114:00 — Accelerating Gradient Descent

This talk will discuss several recent works establishing provably faster convergence rates for gradient descent in smooth convex optimization via semidefinite programming and computer-assisted analysis techniques (i.e., performance estimation problems). First, we will discuss recent advances from allowing nonconstant stepsize policies with frequent long steps potentially violating descent. We manage this in analysis by considering the overall effect of many iterations at once rather than the typical one-iteration inductions used in most first-order method analyses. Doing so, we prove a $O(1/T^{1.0564})$ convergence rate, beating the classic $O(1/T)$ rate simply by periodically including longer steps (no momentum needed).
Secondarily, additional results that exactly characterize the benefits of iterate averaging and extrapolation for gradient descent will be presented. We will show iterate averaging provably offers no benefit in terms of worst case guarantees. In contrast, we show a trivially simple extrapolation step at the end of gradient descent (costing a single scalar-vector multiply) can improve the worst-case rate of convergence by the same amount as $O(sqrt{T/log(T)})$ additional gradient descent iterations. Numerical results supporting the benefit of this simple, cheap extrapolation trick for a range of gradient methods will be presented as well.

214:30 — Performance estimation for SDP hierarchies for polynomial optimization on the hypercube

We present a way to estimate the worst-case performance of an SDP hierarchy for polynomial optimization on the hypercube. The SDP hierarchy in question is based on the Schmuedgen Positivstellensatz. Some error bounds for this hierarchy are known from recent work by Laurent and Slot [Optimization Letters 17:515-530, 2023]. We show how to obtain similar error bounds in a novel way, but also how to obtain error bounds that may be computed a priori via SDP.

315:00 — ** CANCELLED ** The exact worst-case convergence rate of the alternating direction method of multipliers

Recently, semidefinite programming performance estimation has been employed as a strong tool for the worst-case performance analysis of first order methods. In this talk, I derive new non-ergodic convergence rates for the alternating direction method of multipliers (ADMM) by using performance estimation. I also study the linear and R-linear convergence of ADMM in terms of dual objective. I establish that ADMM enjoys a global linear convergence rate if and only if the dual objective satisfies the Polyak–Łojasiewicz (PŁ) inequality in the presence of strong convexity. In addition, I give an explicit formula for the linear convergence rate factor. Moreover, I study the R-linear convergence of ADMM under two scenarios.

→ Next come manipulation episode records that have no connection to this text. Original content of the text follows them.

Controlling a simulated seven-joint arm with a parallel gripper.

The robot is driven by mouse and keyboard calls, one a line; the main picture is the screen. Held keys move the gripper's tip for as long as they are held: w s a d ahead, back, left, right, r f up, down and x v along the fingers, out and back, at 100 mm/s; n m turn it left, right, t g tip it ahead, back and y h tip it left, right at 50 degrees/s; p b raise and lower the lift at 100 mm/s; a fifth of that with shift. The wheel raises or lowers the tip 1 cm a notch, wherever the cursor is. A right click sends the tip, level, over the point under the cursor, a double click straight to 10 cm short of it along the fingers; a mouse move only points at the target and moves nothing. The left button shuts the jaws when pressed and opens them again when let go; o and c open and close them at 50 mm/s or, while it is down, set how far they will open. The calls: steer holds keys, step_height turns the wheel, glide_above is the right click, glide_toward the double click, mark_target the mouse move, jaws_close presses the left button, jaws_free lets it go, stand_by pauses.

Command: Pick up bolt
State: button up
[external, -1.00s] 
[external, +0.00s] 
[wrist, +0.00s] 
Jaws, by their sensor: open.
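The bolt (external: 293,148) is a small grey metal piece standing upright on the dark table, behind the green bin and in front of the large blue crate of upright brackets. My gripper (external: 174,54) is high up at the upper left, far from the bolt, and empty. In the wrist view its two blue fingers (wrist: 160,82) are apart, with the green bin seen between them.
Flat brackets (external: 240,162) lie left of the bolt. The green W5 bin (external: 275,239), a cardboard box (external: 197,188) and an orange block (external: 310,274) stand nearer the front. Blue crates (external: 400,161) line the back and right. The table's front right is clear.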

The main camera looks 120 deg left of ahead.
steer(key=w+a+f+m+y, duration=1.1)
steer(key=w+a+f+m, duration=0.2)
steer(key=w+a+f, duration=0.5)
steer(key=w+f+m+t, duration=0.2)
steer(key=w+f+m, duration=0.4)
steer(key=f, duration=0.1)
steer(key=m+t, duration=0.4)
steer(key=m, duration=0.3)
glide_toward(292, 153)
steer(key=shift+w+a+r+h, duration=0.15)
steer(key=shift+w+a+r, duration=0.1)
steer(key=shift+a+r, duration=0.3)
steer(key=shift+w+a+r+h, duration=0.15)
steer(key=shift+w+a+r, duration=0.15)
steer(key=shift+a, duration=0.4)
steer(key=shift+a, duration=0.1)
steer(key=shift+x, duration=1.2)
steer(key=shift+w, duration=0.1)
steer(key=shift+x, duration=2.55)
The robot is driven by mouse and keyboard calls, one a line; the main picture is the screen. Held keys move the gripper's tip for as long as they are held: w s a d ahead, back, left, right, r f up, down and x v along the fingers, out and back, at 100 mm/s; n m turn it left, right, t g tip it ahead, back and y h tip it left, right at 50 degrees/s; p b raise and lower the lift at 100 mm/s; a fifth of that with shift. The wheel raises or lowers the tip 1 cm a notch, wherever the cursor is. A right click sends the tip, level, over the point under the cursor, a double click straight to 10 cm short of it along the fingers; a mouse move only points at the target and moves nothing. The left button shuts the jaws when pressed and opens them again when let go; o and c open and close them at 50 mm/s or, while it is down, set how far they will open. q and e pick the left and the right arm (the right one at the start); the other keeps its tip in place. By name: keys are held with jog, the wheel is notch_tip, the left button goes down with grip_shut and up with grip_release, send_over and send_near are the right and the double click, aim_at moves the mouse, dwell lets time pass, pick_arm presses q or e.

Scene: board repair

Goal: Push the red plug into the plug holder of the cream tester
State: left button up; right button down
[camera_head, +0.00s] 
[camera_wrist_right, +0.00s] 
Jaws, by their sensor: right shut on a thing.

415:30 — Acceleration by Stepsize Hedging

 Can we accelerate the convergence of gradient descent without changing the algorithm — just by optimizing stepsizes? Surprisingly, we show that the answer is yes. Our proposed Silver Stepsize Schedule optimizes strongly convex functions in $k^{\log_p 2} = k^{0.7864}$ iterations, where $p=1+\sqrt{2}$ is the silver ratio and $k$ is the condition number. This is intermediate between the textbook unaccelerated rate $k$ and the accelerated rate $\sqrt{k}$ due to Nesterov in 1983. The non-strongly convex setting is conceptually identical and leads to an analogously accelerated rate $\epsilon^{-\log_p 2} = \epsilon^{-0.7864}$. We conjecture and provide partial evidence that these rates are optimal among all possible stepsize schedules.

The Silver Stepsize Schedule is an explicit non-monotonic fractal. Why should such stepsizes help? The core intuition is “hedging” between individually suboptimal strategies — short steps and long steps — since bad cases for the former are good cases for the latter, and vice versa. Properly combining these stepsizes yields faster convergence due to the misalignment of worst-case functions. This talk is based on a line of work with Pablo Parrilo that originates from my 2018 Master’s Thesis — which established for the first time that judiciously chosen stepsizes can enable accelerated convex optimization. Prior to this thesis, the only such result was for the special case of quadratics, due to Young in 1953.